• Given problem:
Quote only the part that opens with the line containing "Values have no" and closes with the line containing "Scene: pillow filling". Keep both of those lines.

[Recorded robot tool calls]
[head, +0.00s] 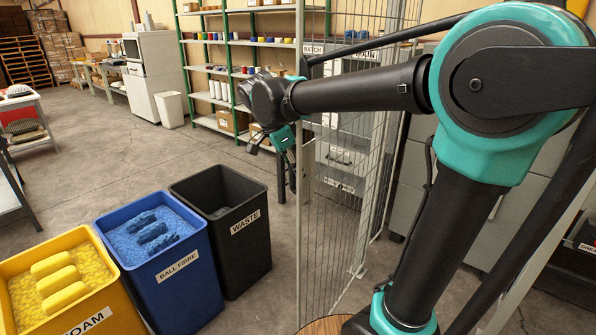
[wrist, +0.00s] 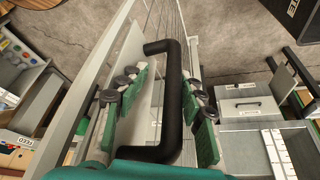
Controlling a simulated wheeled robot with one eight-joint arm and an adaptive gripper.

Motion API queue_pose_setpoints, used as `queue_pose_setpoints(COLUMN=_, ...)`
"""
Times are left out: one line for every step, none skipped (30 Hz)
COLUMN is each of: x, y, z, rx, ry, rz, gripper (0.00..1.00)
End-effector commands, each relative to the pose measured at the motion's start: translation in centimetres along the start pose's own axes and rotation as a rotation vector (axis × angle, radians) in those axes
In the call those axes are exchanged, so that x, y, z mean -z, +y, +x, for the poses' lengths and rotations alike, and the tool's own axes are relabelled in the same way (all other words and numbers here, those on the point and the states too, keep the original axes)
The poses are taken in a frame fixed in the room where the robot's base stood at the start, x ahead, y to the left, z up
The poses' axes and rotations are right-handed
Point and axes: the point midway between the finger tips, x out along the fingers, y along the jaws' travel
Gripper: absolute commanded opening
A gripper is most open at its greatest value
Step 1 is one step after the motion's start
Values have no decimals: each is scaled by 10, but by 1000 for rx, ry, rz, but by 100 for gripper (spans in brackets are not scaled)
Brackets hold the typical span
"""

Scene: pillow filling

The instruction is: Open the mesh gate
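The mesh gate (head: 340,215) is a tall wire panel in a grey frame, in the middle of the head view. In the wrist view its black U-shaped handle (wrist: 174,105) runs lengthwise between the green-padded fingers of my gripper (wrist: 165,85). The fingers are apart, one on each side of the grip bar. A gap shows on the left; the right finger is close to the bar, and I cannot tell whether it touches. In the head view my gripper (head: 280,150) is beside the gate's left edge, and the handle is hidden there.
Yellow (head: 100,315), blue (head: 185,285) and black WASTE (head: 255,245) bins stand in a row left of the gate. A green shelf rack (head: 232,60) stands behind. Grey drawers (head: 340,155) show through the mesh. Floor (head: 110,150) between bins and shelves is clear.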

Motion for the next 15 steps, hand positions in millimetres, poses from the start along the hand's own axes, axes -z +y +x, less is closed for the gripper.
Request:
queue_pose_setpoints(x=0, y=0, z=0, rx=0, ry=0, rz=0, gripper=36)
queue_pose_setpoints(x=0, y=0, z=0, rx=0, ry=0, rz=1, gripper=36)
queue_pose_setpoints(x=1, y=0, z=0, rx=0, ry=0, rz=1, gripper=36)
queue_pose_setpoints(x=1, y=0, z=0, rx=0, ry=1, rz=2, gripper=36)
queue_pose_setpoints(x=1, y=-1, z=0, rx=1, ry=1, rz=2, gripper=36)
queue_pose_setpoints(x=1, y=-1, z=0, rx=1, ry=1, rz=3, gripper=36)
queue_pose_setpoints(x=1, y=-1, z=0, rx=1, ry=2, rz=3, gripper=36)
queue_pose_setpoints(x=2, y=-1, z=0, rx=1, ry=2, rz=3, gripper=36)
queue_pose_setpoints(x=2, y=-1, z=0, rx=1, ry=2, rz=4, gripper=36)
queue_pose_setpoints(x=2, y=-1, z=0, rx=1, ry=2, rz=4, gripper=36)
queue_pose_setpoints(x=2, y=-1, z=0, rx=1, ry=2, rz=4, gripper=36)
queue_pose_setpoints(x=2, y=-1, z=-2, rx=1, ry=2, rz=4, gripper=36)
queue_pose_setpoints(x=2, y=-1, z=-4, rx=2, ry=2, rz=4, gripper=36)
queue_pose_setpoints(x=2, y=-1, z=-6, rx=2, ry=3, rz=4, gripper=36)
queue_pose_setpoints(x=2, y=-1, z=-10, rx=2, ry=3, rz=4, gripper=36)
--
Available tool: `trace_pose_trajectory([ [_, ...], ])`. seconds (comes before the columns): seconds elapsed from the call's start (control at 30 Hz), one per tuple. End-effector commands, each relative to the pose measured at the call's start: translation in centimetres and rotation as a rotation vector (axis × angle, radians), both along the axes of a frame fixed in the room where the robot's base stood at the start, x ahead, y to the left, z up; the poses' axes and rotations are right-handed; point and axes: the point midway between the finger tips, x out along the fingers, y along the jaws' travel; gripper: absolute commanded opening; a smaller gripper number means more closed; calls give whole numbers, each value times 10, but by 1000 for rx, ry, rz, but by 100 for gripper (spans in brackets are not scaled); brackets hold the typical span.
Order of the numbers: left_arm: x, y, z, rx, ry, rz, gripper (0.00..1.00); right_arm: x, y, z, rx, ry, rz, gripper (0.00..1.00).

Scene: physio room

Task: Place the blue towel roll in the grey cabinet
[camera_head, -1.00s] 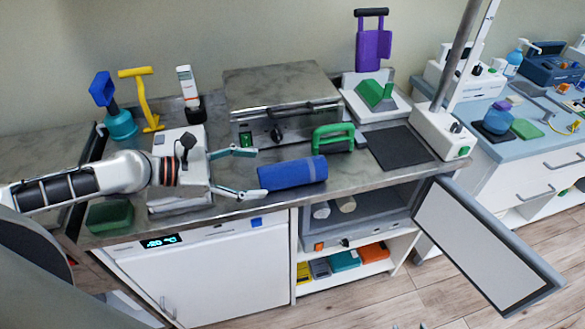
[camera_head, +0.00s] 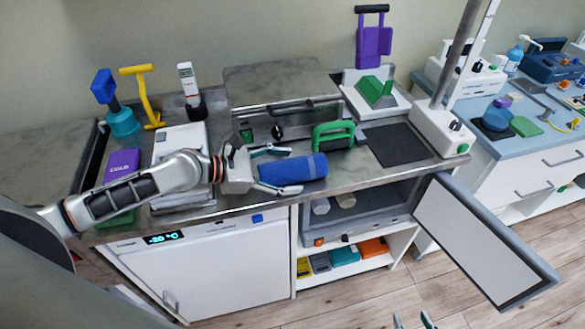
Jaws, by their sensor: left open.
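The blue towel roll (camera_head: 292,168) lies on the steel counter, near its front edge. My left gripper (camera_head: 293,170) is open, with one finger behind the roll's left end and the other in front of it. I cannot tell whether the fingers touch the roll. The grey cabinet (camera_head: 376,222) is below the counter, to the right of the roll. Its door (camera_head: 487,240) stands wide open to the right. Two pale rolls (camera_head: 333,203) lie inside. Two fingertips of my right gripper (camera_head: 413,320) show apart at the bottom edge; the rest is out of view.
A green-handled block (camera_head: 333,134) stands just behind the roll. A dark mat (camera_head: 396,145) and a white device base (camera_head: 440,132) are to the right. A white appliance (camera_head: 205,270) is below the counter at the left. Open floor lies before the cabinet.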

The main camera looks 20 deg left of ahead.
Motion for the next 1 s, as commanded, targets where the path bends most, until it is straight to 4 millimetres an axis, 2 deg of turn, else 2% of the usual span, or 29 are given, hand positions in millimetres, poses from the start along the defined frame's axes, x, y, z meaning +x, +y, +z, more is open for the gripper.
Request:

• Solution to this exercise:
Values have no decimals: each is scaled by 10, but by 1000 for rx, ry, rz, but by 100 for gripper (spans in brackets are not scaled)
Brackets hold the typical span
"""

Scene: pillow filling

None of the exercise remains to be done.